Hello Rita, Chris, and all other interested parties:
I’ve spent the last 6 months or so lurking on here, soaking up all I
can from your individual and collective experience…what a
treasure chest this collective is!..and I thank you from the
bottom of my heart for all the insight.
I have waited for an opportunity to make my first post for a time
when I can offer something of value. Photography, and subsequent
correction in Photoshop, is an area I can help with.
The very short answer for using the 18% grey card as a reference in
Photoshop is to click it with the grey eyedropper (the middle one)
in either the levels or curves palettes.
Now here’s a little more that you should know about how
this stuff works, and how you can make it work better for you.
If you double-click on the eyedroppers in either the levels or
curves palettes (black, grey, and white) you can set what the values
for those eyedroppers are. By default in Photoshop there are 255
levels of grey: ‘0’ being pure black, and ‘255’ being pure white. The
grey, therefore, is ‘128’, or what is referred to as middle grey.
Middle grey is also the value on an 18% grey card (don’t ask, just
accept that it is). But there are a couple other things you need to
understand before blindly clicking those values in your photo:
First of all, your eyedropper could be sampling 1 single pixel
(‘point sample’), an average of 3x3 pixels (‘3x3 average’), an
average of 5x5 pixels (‘5x5 average’), or any of several other
settings. So when you click on that black area in your photo to
establish your shadow zone, remember that if your eyedropper is set
point sample, you could be clicking on color noise in the shadow, and
that will indeed throw off the colors in your photo. Most people set
the eyedropper to 3x3 average. That way you are getting an average of
the pixels in the area you click, but it’s not sampling too wide a
range. To set the sample range of your eye dropper, just select it
in the tool box and set the sample range up top in the options bar.
Next, defining the values for the eyedroppers depends on your
intended final output for your photos. Will they be viewed
exclusively on screen, will they be printed on your inkjet, or are
they intended for a brochure or some other 4-color process printed
piece? You need to know this because each of these output methods has
limits as to how dark or light an image will print with detail
intact. Suffice it to say that a printed value of 255 (pure white)
will show no detail at all. Neither will 0 (pure black). Most people
set the black value at about 4-6, and white to around 246. Also, and
this is important, when you are sampling these values in your
photograph, you are NOT sampling blown out white values nor are you
sampling totally black shadows. The idea is that you sample the
brightest white and the darkest shadow that still has detail.
There is a normal order to this process: First you establish your
shadow zone, then you do your highlights, and then you do your grey
The black and white eyedroppers are for setting contrast. They set
the range of values between your shadows and highlights. For color
photos, the grey eyedropper is the most important…and the one that
can, in one click, eliminate a color cast.
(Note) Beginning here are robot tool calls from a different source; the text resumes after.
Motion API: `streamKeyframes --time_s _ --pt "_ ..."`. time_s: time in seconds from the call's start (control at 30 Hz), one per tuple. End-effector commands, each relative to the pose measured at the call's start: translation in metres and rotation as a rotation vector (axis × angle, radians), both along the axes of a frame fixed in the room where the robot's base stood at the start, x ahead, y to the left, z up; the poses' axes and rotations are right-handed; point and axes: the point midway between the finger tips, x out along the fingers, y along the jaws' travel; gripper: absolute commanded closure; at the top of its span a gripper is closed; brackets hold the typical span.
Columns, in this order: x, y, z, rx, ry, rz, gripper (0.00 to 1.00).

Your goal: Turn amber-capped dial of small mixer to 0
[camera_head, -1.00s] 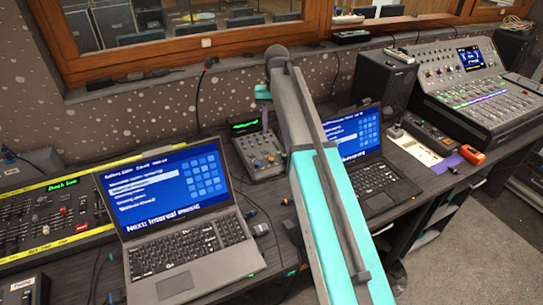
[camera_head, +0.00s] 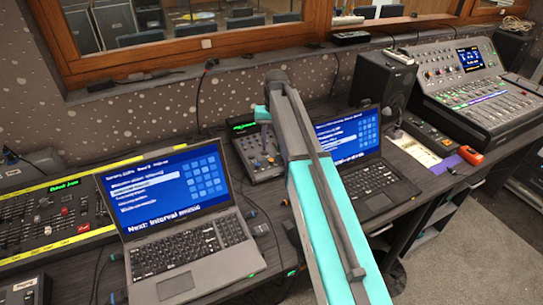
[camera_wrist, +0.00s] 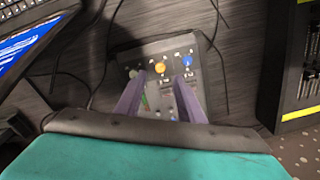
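The small mixer (camera_head: 258,158) stands on the desk between the two laptops, partly hidden behind my arm in the head view. In the wrist view, the mixer's panel (camera_wrist: 205,68) shows an amber-capped dial (camera_wrist: 160,67), with a blue-capped dial (camera_wrist: 187,60) to its right and a pale-capped one (camera_wrist: 133,72) to its left. My gripper (camera_wrist: 158,80) is open and empty. Its two purple fingers are apart, and the amber cap shows between and just beyond their tips. I cannot tell whether they touch the panel. The dial's pointer is too small to read.
An open laptop (camera_head: 190,240) stands left of the small mixer and another (camera_head: 368,185) to its right. A larger fader desk (camera_head: 50,215) is at the far left, and a big mixing console (camera_head: 478,90) at the far right. Cables lie around the small mixer.

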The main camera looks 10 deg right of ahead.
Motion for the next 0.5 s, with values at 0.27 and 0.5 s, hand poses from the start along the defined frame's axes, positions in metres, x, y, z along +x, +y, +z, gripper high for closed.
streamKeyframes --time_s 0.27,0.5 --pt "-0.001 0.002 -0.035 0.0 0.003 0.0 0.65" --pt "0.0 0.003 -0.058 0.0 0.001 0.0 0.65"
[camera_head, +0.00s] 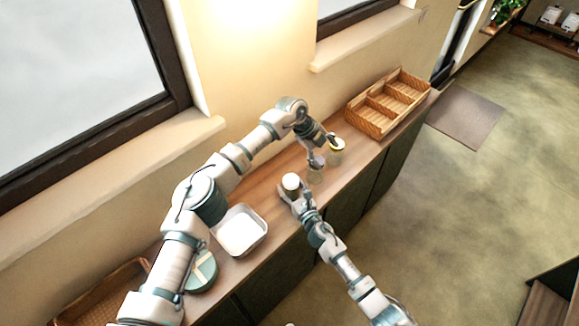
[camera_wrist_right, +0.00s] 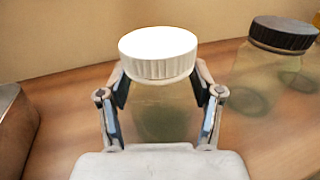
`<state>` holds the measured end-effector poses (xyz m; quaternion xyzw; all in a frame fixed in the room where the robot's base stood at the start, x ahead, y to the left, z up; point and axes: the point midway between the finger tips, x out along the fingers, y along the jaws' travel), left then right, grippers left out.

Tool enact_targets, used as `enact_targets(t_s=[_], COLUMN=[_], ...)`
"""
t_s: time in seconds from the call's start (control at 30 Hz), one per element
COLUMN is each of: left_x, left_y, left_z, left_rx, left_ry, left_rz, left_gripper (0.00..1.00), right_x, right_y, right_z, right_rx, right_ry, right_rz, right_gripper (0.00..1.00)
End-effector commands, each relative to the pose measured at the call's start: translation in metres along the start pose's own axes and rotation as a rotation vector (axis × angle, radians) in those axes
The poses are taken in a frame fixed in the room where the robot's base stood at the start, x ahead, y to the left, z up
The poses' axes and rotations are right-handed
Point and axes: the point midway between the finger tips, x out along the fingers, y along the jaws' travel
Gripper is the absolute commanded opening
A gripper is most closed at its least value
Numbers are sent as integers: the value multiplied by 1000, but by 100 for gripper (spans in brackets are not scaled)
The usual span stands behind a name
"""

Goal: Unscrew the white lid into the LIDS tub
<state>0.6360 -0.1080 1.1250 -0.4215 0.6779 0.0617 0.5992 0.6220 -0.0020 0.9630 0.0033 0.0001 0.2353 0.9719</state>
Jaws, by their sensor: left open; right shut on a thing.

However, to get this
result, you MUST be sampling an area in your photo that should be
neutral grey, or you will just be introducing a different color cast
to the photo by forcing a color that shouldn’t be neutral middle grey
to be neutral middle grey…and all other colors will fall in line
with that false grey. A failsafe way to make sure you have a known
neutral gray in your image is to standardize a shot by putting an 18%
grey card in the frame. That way you have a known neutral to sample.
That’s the medium long answer. Good luck, and I hope it helps.